That angry buzz in conservative circles these days: the idea of media bias affecting, if not downright rigging, the presidential election.
The complaints go something like this: President Obama, while visiting New York City, doesn’t meet with foreign leaders gathered at the U.N. but squeezes in a power summit with the ladies of The View – and hardly a gripe beyond Fox News. Ann Romney dons a $1,000 shirt and is branded as tone-deaf, while criticism of First Lady Michele Obama for sporting a $6,000 jacket around London and the Summer Olympics is deemed “sexist”. Michael Lewis andVanity Fair agree to quote approval before publishing a puff piece on the Obama presidency; good luck finding a reporter who’d submit to the same rules – much less wax poetically – regarding Mitt Romney’s candidacy.
Then there’s the day-in/day-out coverage of the horse race. Do a quick Google search and you’ll find the following labels attached to Romney’s campaign: “disarray”. . . “internal dissent” . . . “turmoil”.
And the Obama campaign?
About the toughest description of late is “audacity-free” – i.e., the President’s purposely cautious because he knows he’s playing with a lead.
So is Romney a victim of media bias? I’ll argue against it. Sure, most reporters covering the election (and showing up for White House press briefings) philosophically are left of center. They travel in herds; at times they’re guilty of a herd mentality. To the extent the media have pet Republicans, it’s Reeps who have no qualms with taking their fellow Republicans to task – that’s politicians like John McCain and Arnold Schwarzenegger, plus consultants like Steve Schmidt and Mark McKinnon (though McKinnon does believe the pundits’ recent stampede to bury Romney may be rash).
Romney’s media problem doesn’t have to do with bias as much as it does judgment. Pick an election – any election – and you’ll find reporters obsessing over who’s ahead and who’s behind in the polls; who’s on their game and who’s off it. They judge winners and they judge winners. And they’re fast making their judgment on Romney’s chances.
That and, unfortunately for Romney, he’s provided grist for the mill – too many opportunities for the Fourth Estate to second-guess his choices.
That would include:
1) Strategy. You can’t argue with Romney’s primary approach. He bet on economics and mild conservatism (the most notable exception being his detour on immigration) and he soldiered through to the nomination. But two decisions post-clinching provoked a media backlash, the first being Clint Eastwood’s surprise appearance on the final night of the Republican National Convention. Most reporters thought it was perplexing; once it became apparent that Romney didn’t receive a “bounce” from his acceptance speech, the door opened for the media to suggest that Eastwood, by overshadowing the candidate, was more harm than help. The second eyebrow-raiser: the Romney campaign’s decision to release his 2011 tax returns and a summary of prior year payments – the criticism being that it put the issue back in the news after it had fallen off voters’ radar screen.

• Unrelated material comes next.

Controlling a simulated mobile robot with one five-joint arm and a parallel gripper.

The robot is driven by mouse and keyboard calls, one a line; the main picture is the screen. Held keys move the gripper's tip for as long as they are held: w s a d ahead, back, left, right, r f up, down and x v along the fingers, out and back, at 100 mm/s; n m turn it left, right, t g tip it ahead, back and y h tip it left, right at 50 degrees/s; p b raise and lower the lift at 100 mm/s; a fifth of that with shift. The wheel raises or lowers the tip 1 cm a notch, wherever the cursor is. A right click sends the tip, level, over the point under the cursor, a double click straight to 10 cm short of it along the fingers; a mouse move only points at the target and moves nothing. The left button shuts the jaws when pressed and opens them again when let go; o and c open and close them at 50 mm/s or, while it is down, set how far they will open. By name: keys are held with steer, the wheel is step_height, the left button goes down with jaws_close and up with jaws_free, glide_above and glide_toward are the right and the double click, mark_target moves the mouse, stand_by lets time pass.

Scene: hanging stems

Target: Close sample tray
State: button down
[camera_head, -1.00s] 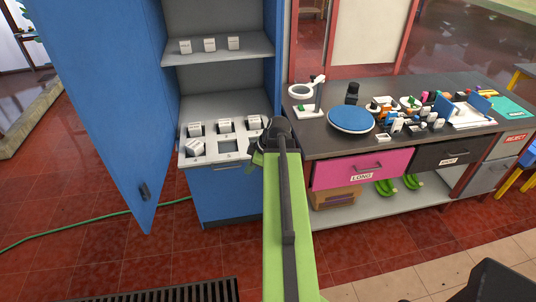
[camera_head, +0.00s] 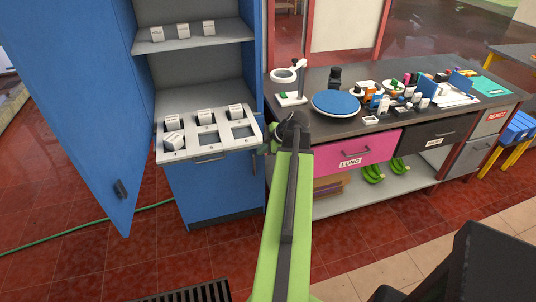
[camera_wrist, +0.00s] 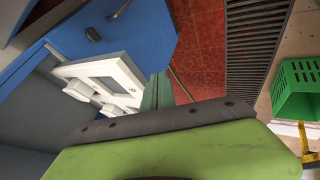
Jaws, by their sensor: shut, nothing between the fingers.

2) Brain Trust. Reporters looking for signs of trouble usually start with the candidate’s inner circle. In this election, they’ve landed on Stuart Stevens, Romney’s top strategist. On Sept. 16, Politico ran a devastating articledescribing how Stevens stepped all over the writing of Romney’s acceptance speech, in the process turning the Tampa convention into a mess. Since then, the press has written of a campaign that’s “horrible” . . . “in shambles” (note: the same occurred to John Kerry in 2004, when reporters used accounts of infighting among his top strategists). Romneyites can’t claim bias here – reporters are simply addicted to campaign intra-squabbling and, like sharks sensing blood, will go into a full feeding frenzy once the water’s been chummed.
3) The Arc. Speaking of John Kerry’s travails, that leads us to Romney’s third media problem: the story arc. Four years ago, the presidential election was Mister Toad’s Wild Ride: Wall Street crashing the race; McCain suspending his campaign and briefly throwing the debates into turmoil; a voter surge of historic proportion. And 2012? It looks a lot like 2004 – national polls just a few points apart; a handful of swing states controlling the outcome; a vulnerable incumbent who got the jump on his challenger by going after his character. In this scenario and barring the unexpected between now and Nov. 6, Romney plays the role of John Kerry as the candidate a half-a-step behind. Again, not bias, but a judgment call.
How does Romney overcome this? Obviously the upcoming debates are crucial. And perhaps, like 1980, the late undecided will break his way. And the speculators (present company included) will look very foolish.
But, with a little over 40 days and 40 nights until the election, it’s a negative media arc that’s anything but a safe haven for Romney these stormy days.